If the Monkees didn’t play their own instruments, there were certainly some good session players sitting in-Hal Blaine guests on drums. Glen Campbell plays guitar in the days before his own fame. Rock and Roll Hall of Famer James Burton also guests on guitar. The songs are written by greats. Gerry Goffin and Carole King penned “Take a Giant Step.” Tommy Boyce and Bobby Hart wrote many songs including “Clarksville” and the Monkees theme.
If there is a disappointment on the album it’s the Davy Jones songs. Davy was cute and English, but really not much of a singer, at least not on the sickeningly sweet ballads on this record. His voice is earnest, but not strong, and there just isn’t a lot happening on “I Wanna Be Free,” or “I’ll Be True to You” to draw this listener in. Of course, I’m not a 12 year old girl in 1966 either.

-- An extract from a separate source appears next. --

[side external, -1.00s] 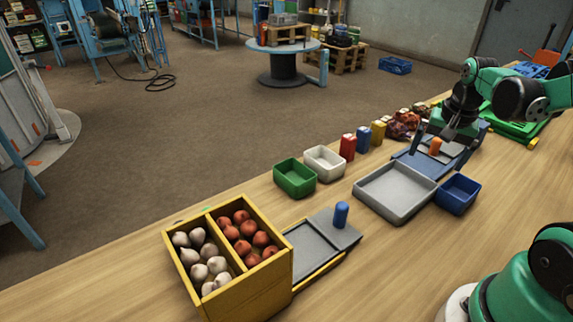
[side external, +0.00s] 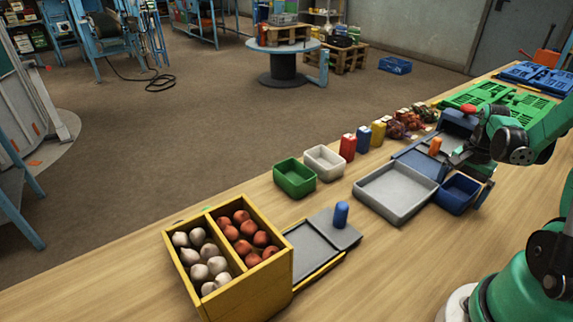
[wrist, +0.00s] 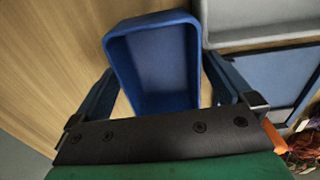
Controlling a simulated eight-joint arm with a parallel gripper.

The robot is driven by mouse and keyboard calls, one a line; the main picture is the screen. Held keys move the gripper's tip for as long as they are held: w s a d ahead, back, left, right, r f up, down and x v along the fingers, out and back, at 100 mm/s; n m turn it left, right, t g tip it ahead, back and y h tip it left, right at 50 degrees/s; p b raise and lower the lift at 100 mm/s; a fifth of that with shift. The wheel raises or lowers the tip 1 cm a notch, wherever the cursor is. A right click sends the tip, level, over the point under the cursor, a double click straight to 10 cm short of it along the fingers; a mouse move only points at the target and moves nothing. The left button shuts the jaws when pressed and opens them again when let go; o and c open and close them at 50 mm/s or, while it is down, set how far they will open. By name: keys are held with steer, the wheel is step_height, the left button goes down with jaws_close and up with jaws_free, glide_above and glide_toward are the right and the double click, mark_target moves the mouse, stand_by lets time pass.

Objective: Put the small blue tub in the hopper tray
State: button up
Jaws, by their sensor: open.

This album probably won’t change your view the Monkees were lightweight pop. They are. But nothing can change the fact that these songs are very well crafted lightweight pop. In some respects they are a more accessible version of what Jon Bon Jovi would become in the ’80’s–good pop/rock, fun to listen to music you could sing along to. Fun stuff. Isn’t that what it should be?